Ce que les journaux nous montrent aujourd'hui, c'est une goutte d'eau dans l'océan des intérêts personnels de tous les gens qui ont un peu de pouvoir ou de pognon. Les médias en profitent pour se refaire une santé, Médiapart, L'express ou Marianne rivalisent de scoop pour reprendre du poil de la bête et des parts de marchés. Mais leurs journalistes agissent, eux aussi, dans leur propre intérêt et flirtent avec l'immoralité chaque jour (par exemple en utilisant des propos enregistrés à l'insu de leurs interlocuteurs).

Il y a tout un système à foutre en l'air, et je crains que cette affaire Woerth/Bettencourt ne nous permette pas d'en prendre le chemin.

Commentaires

1. Le samedi, 10 juillet 2010, 22:18 par Raf

"son comparse aux cigares dont j'ai déjà oublié le nom"

=Christian BLANC. Je le reconnais il porte bien mal son nom, c'est pour ça que tu dois avoir du mal à le retenir!

2. Le dimanche, 11 juillet 2010, 09:31 par Merome

@Raf : merci.
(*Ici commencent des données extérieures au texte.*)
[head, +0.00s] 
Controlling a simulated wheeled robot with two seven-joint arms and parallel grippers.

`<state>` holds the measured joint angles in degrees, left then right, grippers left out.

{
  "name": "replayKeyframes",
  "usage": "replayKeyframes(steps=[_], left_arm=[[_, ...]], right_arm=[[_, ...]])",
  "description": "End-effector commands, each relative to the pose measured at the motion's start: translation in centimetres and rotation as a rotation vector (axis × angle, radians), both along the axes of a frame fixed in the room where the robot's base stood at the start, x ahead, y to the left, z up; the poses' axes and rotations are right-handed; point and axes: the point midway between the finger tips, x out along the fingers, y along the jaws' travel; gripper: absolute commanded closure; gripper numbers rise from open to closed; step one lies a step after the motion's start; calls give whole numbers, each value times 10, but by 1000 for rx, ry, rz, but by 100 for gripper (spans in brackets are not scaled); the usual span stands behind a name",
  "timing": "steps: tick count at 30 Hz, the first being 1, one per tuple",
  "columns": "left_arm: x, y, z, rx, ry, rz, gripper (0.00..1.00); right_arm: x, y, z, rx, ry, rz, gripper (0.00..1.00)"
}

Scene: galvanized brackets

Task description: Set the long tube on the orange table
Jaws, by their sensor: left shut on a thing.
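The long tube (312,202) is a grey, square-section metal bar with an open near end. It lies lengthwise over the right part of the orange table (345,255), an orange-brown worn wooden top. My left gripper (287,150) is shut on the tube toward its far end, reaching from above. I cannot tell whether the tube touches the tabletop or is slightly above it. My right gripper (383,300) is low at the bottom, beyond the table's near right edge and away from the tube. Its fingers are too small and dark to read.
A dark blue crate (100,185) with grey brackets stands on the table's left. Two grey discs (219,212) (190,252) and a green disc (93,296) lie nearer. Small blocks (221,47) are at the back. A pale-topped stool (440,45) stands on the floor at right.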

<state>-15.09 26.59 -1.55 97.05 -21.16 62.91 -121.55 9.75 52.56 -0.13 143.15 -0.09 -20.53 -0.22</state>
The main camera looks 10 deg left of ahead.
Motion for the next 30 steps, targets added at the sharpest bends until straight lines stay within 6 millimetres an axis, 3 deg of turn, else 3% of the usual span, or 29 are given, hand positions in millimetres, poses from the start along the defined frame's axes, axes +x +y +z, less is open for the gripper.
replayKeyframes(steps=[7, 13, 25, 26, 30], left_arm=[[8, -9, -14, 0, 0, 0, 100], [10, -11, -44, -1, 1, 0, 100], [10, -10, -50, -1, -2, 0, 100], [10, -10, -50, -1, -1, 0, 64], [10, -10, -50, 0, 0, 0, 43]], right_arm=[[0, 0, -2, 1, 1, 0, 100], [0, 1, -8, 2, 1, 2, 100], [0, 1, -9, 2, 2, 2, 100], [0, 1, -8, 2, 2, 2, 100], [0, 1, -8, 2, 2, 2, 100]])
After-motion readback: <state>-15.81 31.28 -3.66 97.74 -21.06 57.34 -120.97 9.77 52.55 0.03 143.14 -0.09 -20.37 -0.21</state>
Ou alors, c'est que ça m'indiffère profondément.

3. Le dimanche, 11 juillet 2010, 16:03 par pierre

Salut,

"Les médias en profitent pour se refaire une santé, Médiapart, L'express ou Marianne rivalisent de scoop pour reprendre du poil de la bête et des parts de marchés"

De les comparer aux journaux paparizzéens est dommage.
Aujourd'hui le seul contre-pouvoir ce sont ces médias là.
Il en va de notre démocratie, et la garantie de la liberté de la presse nous garantira notre liberté d'expression.
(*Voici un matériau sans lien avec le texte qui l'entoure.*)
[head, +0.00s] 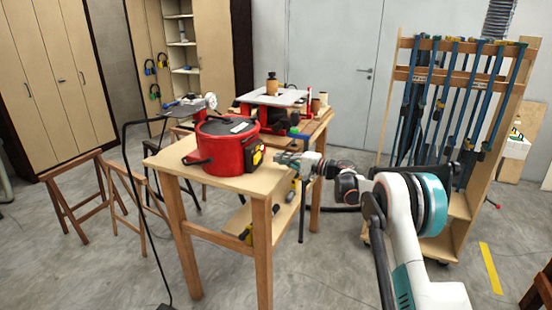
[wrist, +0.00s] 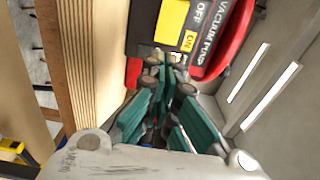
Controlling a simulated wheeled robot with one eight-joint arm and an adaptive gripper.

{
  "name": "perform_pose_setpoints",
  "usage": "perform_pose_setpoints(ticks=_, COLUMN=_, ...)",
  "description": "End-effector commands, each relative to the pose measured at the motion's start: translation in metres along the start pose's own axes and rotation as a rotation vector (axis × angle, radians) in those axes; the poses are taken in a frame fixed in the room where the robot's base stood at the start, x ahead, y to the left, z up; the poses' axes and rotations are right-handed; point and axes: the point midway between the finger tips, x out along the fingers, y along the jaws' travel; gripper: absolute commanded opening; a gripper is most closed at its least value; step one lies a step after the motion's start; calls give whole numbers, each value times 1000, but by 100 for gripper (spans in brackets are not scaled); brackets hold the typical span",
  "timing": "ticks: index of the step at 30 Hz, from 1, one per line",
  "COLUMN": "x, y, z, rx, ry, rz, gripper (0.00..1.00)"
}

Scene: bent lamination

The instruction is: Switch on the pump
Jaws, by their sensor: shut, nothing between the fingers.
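The pump (head: 218,145) is a red drum standing on a small wooden table. Its black switch box (head: 256,158) with a yellow part faces my arm. In the wrist view the box shows a yellow panel (wrist: 172,22), a small yellow ON label (wrist: 189,41), and the words OFF and VACUUM PUMP. My gripper (wrist: 168,72) is shut and empty, its green fingers together. Its tips are just in front of the box's near edge, close to the ON label; I cannot tell whether they touch. The head view shows my gripper (head: 283,160) at the table's right edge beside the pump.
The wooden table (head: 225,182) has a lower shelf with yellow-black tools (head: 247,232). A red machine with a grey top (head: 273,97) stands behind. A rack of blue clamps (head: 440,100) is at the right. Sawhorses (head: 75,195) are at the left.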

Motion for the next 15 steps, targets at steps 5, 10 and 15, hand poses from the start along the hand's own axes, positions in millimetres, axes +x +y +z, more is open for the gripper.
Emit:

Maintenant si l'immoralité est de dévoiler les pratiques dénoncées par ces médias plutôt que les pratiques elles mêmes, on n'est pas sauvé...

PS:tu cites Médiapart, L'express ou Marianne mais tu oublies le Point (eh oui) Libération, Le Parisien, L'est Républicain, Le Pays...

4. Le dimanche, 11 juillet 2010, 19:55 par Merome

Pierre : Je critique juste la surenchère de ces journaux, et le racolage des lecteurs avec des titres sensationnels. Mais je t'accorde que les médias traditionnels sont loin d'être exemplaires dans ce domaine. Le Figaro titrait aujourd'hui "Le rapport qui blanchit Woerth", en parlant d'une enquête demandée par le ministère lui-même. C'est comme si on demandait à Xavier Bertrand d'évaluer la politique de Sarkozy. Objectif et tout.